House Budget Committee Chairman Paul Ryan (R-Wis.), at the height of the Republicans' debt-ceiling crisis in 2011, said he and his party were justified in prioritizing immediate debt reduction. Economists, he said at the time, "tell us that letting total debt rise above 90% of GDP creates a drag on economic growth."
Ryan didn't say which economists, but it didn't much matter since everyone knew exactly what he was referring to. Carmen Reinhart and Kenneth Rogoff published a report a few years ago that conflicted with the findings of many economists, but told Republicans exactly what they wanted to hear -- when a nation's debt climbs above 90% of the nation's total economy, it necessarily serves as a drag on economic growth.
Ryan, conservative activists, deficit hawks, the Washington Post editorial board, and the DC establishment waved around the Reinhardt/Rogoff study as definitive proof that debt reduction can't wait -- failing to reduce the deficit, or making it worse on purpose as nutty liberals like me prefer, makes an economic recovery practically impossible.

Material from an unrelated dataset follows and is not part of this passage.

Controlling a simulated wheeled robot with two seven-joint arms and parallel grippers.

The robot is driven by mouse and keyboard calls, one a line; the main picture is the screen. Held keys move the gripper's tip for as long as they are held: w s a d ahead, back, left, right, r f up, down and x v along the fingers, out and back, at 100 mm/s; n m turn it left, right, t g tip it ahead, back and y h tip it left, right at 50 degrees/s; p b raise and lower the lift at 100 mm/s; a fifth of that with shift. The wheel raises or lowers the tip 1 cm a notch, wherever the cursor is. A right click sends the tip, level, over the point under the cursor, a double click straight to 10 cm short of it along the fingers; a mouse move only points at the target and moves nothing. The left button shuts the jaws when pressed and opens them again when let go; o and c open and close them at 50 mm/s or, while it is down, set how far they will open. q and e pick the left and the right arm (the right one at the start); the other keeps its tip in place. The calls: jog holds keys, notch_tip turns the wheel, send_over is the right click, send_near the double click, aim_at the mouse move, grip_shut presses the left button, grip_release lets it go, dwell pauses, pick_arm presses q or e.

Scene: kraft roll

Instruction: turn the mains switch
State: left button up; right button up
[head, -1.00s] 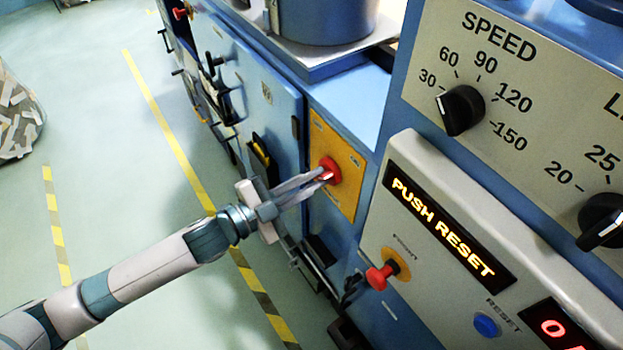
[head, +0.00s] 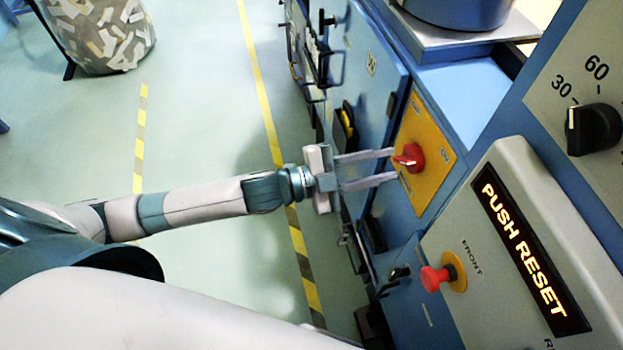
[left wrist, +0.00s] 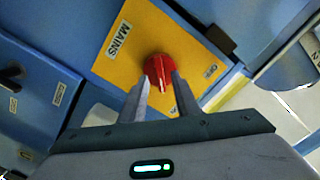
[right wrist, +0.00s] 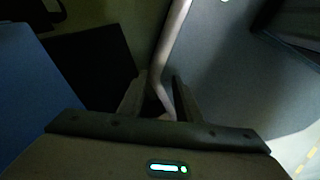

Austerity measures, intended to reduce the budget shortfall, would in turn correct the problem help the economy grow.
The problem, of course, is that the Reinhardt/Rogoff study was wrong. In fact, it's wrong in a variety of important ways, which Mike Konczal summarized very well. Several scholars at the University of Massachusetts, Amherst replicated the results of the Reinhardt/Rogoff research and uncovered some serious problems.
Among the most glaring: Reinhardt and Rogoff made a coding error in an Excel spreadsheet. Kevin Drum called it the "Excel Error Heard Round the World." (I think Kevin means that literally, since the Reinhardt/Rogoff study has helped bolster the austerity agenda in a wide variety of countries.)
How bad is it? Take a look at the chart I put together: according the Reinhardt/Rogoff research, once a nation's debt-to-GDP ratio tops 90%, the result is economic contraction. The revised research based on the same data points to 2.2% growth. It is, in other words, an enormously consequential error.
Paul Krugman added that plenty of sensible people "never bought" the argument in the first place, because "the observed correlation between debt and growth probably reflected reverse causation." He added, "But even I never dreamed that a large part of the alleged result might reflect nothing more profound than bad arithmetic."
The next question, of course, is whether Paul Ryan and every other conservative who has relied on the Reinhardt/Rogoff study will reevaluate their assumptions, given the revised reality.
I think we know the answer to that. As Dave Roberts noted, "Austerity boosters care about being debunked about as much as climate skeptics do. You cannot overcome motivated reasoning with more numbers."
I'm afraid that's correct, but for those who care about reason and evidence, this nevertheless seems like a fairly big deal.
Update: It looks like Jared Bernstein and I were thinking along similar lines when it came to chart-making.